I posted this recently on another thread about train detection, but I thought it might be good to bring direct attention to it be starting a thread all on its own.
This is a very inexpensive infrared train detector which will work with the layout room lights either on or off. In its basic form it is limited in what it can do. For example, there is no delay mechanism so the detector will turn on and off as each car rolls over it. Adding delay circuitry is beyond my comprehension but perhaps someone with a better knowledge of electronics could contribute that sort of additional information. It is also only capable of powering an LED, but I’m sure a relay could be added.

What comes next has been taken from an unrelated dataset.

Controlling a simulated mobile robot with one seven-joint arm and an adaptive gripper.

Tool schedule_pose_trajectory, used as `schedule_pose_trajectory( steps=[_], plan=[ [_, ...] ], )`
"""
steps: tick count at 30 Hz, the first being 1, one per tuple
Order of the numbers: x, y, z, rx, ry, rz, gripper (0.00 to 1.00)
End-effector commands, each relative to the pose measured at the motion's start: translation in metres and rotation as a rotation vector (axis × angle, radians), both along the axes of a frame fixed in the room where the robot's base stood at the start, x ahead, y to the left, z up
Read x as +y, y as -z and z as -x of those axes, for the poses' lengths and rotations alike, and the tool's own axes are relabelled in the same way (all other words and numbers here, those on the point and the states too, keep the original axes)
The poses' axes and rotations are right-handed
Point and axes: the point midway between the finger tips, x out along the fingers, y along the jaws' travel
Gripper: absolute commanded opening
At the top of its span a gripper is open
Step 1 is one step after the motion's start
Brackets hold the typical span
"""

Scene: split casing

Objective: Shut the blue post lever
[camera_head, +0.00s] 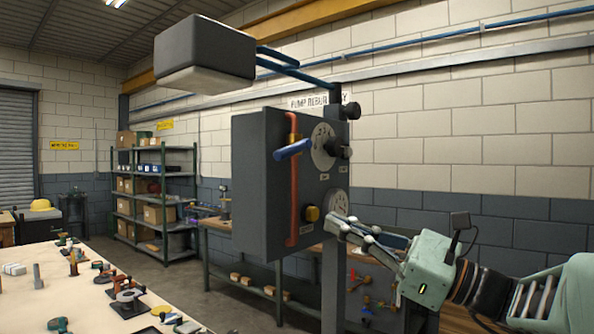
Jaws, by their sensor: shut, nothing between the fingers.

I must state a couple of qualifications: First, I have only used this circuit in test mode because I don’t have a layout to try it on. However, I have built three of the sensors and they all work. They will consistantly detect at about 1 1/2".
Second, I have no clue about where I got this circuit from so I cannot give proper credit to the designer.
Here is the schematic and Digi-Key parts list. I think you can use pretty much any LED you choose:
EDIT August 3, 2013. Two key items in the above diagram have become obsolete: For QSC112-ND, use 160-1030-ND or QSD123-ND. Bob Frey whom designed the circuit recommends the 160-1030-ND but either will work. For QEC113-ND, use 754-1600-ND. All parts numbers are Digi-Key.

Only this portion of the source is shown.